I believe; help my unbelief! (Mark 9:24). These words ring true for me so often in my experience of Life’s struggles. I DO believe. That I’m sure. But what I believe, and why I believe, very much affects the way it applies to my every-day life, such as it is. The question can become, “Is God really with me in all this, or is He merely a human concept that I adhere to when I put on my “religion” glasses and view everything through prescribed lenses?” When the hardships come, one after the other, I don’t have time or energy to get philosophical. I just go deep and admittedly cry out to God, “I believe; help my unbelief!”
Perhaps the best thing to do, in a moment of respite and clarity, is to boil it all down and try to see without my “religious glasses;” glasses that I may have received from my parents and fitted through early childhood experience, or given and prescribed by professionals (be they professors, priests or pastors).
It is true that we all see through a lens of some sort (call it a “worldview”). And, it is very hard to remove those glasses unless we are crying our eyes out in despair and doubt, weary of what seems endless pain.

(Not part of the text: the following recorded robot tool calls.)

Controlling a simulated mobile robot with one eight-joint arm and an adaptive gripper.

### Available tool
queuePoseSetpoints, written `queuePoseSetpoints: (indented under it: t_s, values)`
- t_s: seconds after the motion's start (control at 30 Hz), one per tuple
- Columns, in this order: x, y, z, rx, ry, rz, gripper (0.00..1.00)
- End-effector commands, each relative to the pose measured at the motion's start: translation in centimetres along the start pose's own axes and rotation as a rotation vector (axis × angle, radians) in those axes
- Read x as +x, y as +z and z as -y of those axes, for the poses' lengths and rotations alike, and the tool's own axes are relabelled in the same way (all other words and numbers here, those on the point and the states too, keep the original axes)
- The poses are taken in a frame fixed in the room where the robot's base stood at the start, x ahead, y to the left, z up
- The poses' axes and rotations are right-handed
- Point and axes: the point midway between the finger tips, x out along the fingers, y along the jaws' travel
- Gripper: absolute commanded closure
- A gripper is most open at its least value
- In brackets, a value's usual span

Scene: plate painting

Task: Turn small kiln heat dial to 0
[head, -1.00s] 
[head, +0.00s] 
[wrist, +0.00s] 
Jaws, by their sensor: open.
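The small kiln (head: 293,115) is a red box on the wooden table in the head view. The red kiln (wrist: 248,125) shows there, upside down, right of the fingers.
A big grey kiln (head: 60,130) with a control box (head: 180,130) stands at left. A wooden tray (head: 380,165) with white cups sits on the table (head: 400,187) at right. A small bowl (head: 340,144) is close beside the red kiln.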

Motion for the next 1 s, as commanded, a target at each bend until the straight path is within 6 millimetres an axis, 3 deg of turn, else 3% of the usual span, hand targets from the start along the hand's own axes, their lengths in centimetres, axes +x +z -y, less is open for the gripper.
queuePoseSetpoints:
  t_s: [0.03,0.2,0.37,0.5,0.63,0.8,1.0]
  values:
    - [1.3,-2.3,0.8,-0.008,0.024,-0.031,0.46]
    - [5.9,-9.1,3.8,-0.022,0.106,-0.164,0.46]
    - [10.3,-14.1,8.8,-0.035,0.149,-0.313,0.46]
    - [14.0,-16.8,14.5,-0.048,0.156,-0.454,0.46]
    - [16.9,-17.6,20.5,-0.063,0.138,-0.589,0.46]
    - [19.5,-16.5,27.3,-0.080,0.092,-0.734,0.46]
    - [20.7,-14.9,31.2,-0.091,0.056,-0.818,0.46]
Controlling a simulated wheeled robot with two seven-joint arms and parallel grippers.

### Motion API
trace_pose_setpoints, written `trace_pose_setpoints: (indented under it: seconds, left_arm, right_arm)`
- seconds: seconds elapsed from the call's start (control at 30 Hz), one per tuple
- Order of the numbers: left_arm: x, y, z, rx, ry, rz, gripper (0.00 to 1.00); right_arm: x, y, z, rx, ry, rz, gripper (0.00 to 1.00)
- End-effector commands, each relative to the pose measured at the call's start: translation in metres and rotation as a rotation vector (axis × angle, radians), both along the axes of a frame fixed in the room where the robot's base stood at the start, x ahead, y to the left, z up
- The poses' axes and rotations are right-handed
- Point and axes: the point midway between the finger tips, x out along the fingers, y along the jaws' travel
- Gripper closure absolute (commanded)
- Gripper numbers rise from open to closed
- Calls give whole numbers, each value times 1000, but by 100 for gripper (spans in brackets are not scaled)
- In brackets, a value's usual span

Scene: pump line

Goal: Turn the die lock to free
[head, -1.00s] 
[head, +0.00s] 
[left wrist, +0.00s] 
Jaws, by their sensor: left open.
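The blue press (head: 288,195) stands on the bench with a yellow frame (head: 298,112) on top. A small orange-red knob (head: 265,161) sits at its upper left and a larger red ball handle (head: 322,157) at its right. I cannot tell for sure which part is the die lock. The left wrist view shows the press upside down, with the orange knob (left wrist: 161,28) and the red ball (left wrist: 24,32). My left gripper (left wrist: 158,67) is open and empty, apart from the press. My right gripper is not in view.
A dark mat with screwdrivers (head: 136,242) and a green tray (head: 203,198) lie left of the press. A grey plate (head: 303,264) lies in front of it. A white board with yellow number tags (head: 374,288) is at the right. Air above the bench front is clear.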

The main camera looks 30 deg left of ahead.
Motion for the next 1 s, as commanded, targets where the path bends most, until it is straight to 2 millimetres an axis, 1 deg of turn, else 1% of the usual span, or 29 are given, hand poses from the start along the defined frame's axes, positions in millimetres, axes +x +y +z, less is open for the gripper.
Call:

Sometimes it also becomes necessary to shed those glasses because they labor or confuse rather than aid healthy perspective. Disillusionment is often the reason for parking the glasses on the head, or setting them aside entirely.
I have heard it said to me in hushed confession that “Church” has become more of a hindrance than a help. Leaders in their “robed” practice have been either abusive or manipulative. “Goers” in their habitual attendance have been hypocritical or hurtful. Promises are made but rarely kept. Maybe so, even with God! Going through the religious motions is only emotionally disturbing and distressing. Where now to go? Where now to turn?
Boiling it all down, glasses aside, I need God “with skin on.” I ache for Him to be tangible in my storm of struggle. My Help may not come from my church life-guard. My Comfort may not come from my church wrap-around. I simply need Him, as difficult as it is to see Him, as frustrating as it is to feel Him. Yet something inside, something that can’t easily be shaken, that will not yield It’s space, despite all of my personal attempts to deny or destroy, remains… I still believe.
God is. Period. Whether I believe or not. The deeper faith I have, time and trouble fire-tested faith that was first given me by God alone, remains. Given by the Father, from whom my help comes, secured by the Son, who established it for me long before I asked, and insured by the Spirit, who remains my ever-present help in seeing my way through, must be that which (though I may try) must never be set aside. That is, unless I prefer being blind (and I don’t).
Miserable at times? Yes. Worn out and weary at times? Yes. Tired of it all? Yes! Wanting it to be all over, done, and finished?? Yes. Does that mean that God must show Himself to me? Sadly, No. But this I DO know, by the faith certainly given me, He is. Period. And He is near.
Can I simply, non-religiously, explain it? Most definitely not. But as painful as Life has become, so far, it is still precious to me. For it’s through this experience of life that I have come to believe. I have gone much too far with God, and He done much too much for me, to turn from Him now. I am His and He is mine, come what may, no matter how much I may anguish in the day. I still believe. To that, by faith, I cling. Boiling all down – I believe; help my unbelief!